Is all this worth it?

In the 1950s, one could have argued that the steel industry deserved government support because of its strategic importance, Tiffany said. But the recently downsized and modernized military is less reliant on steel for ships and armor, and there now are more abundant sources. There is no OPEC-style cartel in the steel industry. “The national security arguments are gone,” he noted. “There is so much steel in the world now that if the U.S. industry shut down today at 5 o’clock we would get all the steel we would want.”

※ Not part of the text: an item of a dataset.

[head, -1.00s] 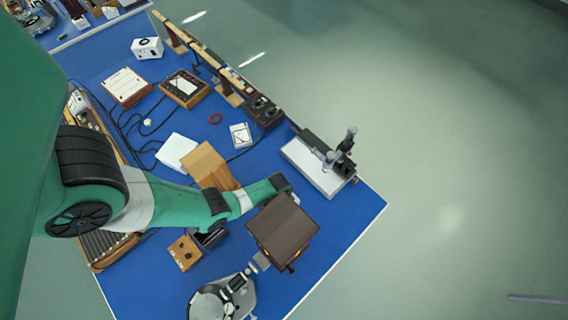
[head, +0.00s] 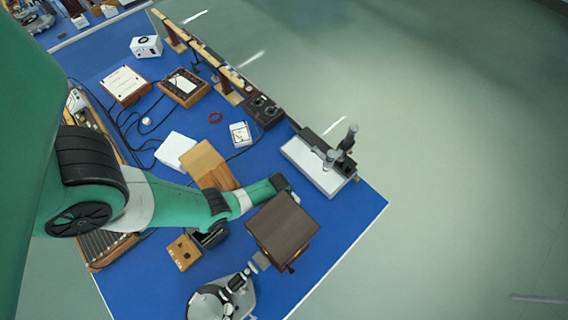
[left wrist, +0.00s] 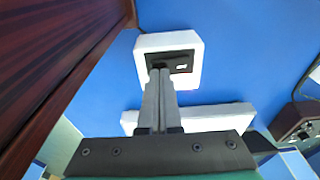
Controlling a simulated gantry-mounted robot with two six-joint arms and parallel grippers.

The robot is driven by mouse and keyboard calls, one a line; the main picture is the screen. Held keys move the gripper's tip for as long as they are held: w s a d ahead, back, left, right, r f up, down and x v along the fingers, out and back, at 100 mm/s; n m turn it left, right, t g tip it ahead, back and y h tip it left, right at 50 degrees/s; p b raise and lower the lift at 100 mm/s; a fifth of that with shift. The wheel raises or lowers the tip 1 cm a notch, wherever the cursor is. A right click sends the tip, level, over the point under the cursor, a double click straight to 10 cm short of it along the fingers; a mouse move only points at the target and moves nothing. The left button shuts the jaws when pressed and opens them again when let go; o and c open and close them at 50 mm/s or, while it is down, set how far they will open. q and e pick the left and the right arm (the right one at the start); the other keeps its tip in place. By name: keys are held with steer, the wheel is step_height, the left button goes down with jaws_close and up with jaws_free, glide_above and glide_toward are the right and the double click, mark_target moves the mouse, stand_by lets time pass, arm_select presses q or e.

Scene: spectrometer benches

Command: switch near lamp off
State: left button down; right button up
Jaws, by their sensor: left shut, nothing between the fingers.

Like the making of clothing, steel manufacturing is best suited to countries with low labor costs, Tiffany said. Despite its image as a core American industry, steel actually has only minor impact on our $10 trillion economy, involving about $40 billion in revenues. Moreover, protecting American steel producers means shoring up companies that are operated inefficiently, Tiffany added. “Why should I pay because the management gave in and the union asked for and received absurd wage rates?” Tariffs shift the burden of these costs to American steel users and consumers. “One way or another we are going to pay.”

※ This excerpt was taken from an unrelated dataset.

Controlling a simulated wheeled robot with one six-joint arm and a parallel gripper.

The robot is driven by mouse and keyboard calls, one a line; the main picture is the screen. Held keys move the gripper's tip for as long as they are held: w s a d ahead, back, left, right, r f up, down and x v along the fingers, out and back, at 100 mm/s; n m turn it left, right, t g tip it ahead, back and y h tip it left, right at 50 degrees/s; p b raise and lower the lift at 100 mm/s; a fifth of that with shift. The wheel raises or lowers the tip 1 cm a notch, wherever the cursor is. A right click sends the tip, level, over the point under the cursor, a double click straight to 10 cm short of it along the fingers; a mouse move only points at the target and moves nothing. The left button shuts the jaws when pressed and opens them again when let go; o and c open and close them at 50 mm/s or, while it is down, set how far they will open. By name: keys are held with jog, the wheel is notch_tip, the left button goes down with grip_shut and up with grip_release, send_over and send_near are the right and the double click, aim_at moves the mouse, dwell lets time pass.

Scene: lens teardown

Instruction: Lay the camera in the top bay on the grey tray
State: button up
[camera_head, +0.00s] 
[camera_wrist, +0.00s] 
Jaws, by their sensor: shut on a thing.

Maybe there is a rationale for having “the federal government step in [to take on] some of the legacy costs to promote consolidation of the industry,” he said. That is what many in the steel industry, especially those in the union, are seeking. In a statement following Bush’s tariff announcement, USWA President Leo W. Gerard said the tariffs “set the stage” for government support of health benefits for the 600,000 retired steel workers.

“These are the working citizens who built this country into the great and powerful nation that it is today,” Gerard said, “and we will be coming to Congress very soon with legislation that prevents their health and retirement security from being sacrificed on the altar of unfair trade.”